Robot control records
▽

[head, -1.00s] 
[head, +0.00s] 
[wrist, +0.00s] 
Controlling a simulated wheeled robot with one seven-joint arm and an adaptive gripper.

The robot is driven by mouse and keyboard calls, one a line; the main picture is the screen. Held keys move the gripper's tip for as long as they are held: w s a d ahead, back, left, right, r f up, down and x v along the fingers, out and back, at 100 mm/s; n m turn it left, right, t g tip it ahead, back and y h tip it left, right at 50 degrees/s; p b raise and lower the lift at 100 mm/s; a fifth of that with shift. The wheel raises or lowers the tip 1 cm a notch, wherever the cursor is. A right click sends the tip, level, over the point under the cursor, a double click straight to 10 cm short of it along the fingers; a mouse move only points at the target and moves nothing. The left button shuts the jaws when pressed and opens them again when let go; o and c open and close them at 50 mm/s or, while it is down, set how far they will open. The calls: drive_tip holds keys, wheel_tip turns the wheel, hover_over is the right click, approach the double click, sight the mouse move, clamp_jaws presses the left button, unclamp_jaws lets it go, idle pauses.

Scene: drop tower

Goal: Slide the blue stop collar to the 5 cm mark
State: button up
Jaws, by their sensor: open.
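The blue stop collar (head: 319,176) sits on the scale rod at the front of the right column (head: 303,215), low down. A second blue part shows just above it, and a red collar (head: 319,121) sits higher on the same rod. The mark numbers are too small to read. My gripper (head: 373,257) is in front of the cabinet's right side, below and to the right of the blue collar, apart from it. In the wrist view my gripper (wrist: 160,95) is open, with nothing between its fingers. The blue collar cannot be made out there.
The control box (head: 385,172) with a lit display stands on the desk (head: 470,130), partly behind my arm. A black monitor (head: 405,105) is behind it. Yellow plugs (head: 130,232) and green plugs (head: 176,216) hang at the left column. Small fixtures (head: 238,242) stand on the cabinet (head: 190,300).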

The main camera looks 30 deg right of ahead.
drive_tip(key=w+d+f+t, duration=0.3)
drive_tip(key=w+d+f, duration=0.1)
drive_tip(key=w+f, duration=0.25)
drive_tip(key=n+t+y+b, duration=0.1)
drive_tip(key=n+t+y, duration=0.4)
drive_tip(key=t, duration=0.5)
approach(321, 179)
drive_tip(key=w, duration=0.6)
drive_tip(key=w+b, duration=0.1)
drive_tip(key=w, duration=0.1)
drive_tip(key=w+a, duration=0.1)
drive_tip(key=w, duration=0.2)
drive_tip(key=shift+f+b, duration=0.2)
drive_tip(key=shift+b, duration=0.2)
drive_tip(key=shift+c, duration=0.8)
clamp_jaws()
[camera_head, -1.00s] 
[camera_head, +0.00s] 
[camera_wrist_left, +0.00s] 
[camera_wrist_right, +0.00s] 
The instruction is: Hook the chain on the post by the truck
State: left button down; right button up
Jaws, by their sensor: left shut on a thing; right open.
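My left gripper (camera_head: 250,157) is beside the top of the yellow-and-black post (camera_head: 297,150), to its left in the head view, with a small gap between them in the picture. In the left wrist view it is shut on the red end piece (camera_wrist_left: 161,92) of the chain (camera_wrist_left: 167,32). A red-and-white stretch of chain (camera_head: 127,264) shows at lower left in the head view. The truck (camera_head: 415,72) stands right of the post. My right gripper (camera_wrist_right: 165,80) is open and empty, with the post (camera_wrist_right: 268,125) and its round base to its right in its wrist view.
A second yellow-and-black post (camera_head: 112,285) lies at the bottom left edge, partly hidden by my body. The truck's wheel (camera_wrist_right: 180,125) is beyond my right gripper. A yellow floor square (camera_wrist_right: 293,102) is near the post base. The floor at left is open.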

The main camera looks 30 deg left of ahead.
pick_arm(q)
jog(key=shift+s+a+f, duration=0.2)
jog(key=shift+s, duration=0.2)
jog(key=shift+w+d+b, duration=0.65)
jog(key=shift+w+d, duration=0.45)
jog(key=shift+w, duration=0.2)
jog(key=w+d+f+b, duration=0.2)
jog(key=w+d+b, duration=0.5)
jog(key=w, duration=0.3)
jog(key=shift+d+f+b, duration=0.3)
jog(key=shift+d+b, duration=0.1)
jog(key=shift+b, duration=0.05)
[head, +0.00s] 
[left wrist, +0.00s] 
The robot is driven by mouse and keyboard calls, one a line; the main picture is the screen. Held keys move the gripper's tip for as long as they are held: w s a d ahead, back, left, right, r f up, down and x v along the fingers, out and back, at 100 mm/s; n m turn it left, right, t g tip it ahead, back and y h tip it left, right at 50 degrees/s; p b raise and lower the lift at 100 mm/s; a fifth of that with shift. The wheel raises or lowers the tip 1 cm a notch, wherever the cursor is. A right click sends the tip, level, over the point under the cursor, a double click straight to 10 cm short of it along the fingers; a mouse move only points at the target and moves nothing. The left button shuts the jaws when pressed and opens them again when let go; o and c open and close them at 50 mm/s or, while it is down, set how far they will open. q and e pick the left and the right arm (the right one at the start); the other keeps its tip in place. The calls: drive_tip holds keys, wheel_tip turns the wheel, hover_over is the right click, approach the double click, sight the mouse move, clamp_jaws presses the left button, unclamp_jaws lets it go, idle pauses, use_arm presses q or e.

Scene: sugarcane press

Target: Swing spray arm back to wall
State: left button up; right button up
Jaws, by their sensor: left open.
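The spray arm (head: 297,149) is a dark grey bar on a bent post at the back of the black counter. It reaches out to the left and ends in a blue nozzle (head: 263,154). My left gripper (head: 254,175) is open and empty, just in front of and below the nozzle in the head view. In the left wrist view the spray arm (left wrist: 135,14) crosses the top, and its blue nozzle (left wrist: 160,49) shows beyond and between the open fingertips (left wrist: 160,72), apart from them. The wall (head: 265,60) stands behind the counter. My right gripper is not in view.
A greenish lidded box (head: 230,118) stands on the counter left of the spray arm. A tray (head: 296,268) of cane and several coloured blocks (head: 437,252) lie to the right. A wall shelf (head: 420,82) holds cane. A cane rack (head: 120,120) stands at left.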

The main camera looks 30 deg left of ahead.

△

**Required work**
Go through the material above and output exactly the lines from the one containing "[camera_wrist_left, +0.00s]" through the one containing "[left wrist, +0.00s]".

**Solution for this problem**
[camera_wrist_left, +0.00s] 
[camera_wrist_right, +0.00s] 
The instruction is: Hook the chain on the post by the truck
State: left button down; right button up
Jaws, by their sensor: left shut on a thing; right open.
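My left gripper (camera_head: 250,157) is beside the top of the yellow-and-black post (camera_head: 297,150), to its left in the head view, with a small gap between them in the picture. In the left wrist view it is shut on the red end piece (camera_wrist_left: 161,92) of the chain (camera_wrist_left: 167,32). A red-and-white stretch of chain (camera_head: 127,264) shows at lower left in the head view. The truck (camera_head: 415,72) stands right of the post. My right gripper (camera_wrist_right: 165,80) is open and empty, with the post (camera_wrist_right: 268,125) and its round base to its right in its wrist view.
A second yellow-and-black post (camera_head: 112,285) lies at the bottom left edge, partly hidden by my body. The truck's wheel (camera_wrist_right: 180,125) is beyond my right gripper. A yellow floor square (camera_wrist_right: 293,102) is near the post base. The floor at left is open.

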The main camera looks 30 deg left of ahead.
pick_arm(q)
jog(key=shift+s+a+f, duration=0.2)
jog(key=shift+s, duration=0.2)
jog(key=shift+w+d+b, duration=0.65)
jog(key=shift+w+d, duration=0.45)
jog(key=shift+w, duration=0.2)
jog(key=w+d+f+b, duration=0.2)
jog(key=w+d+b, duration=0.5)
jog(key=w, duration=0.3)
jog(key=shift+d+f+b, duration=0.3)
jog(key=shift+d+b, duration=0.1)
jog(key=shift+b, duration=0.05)
[head, +0.00s] 
[left wrist, +0.00s] 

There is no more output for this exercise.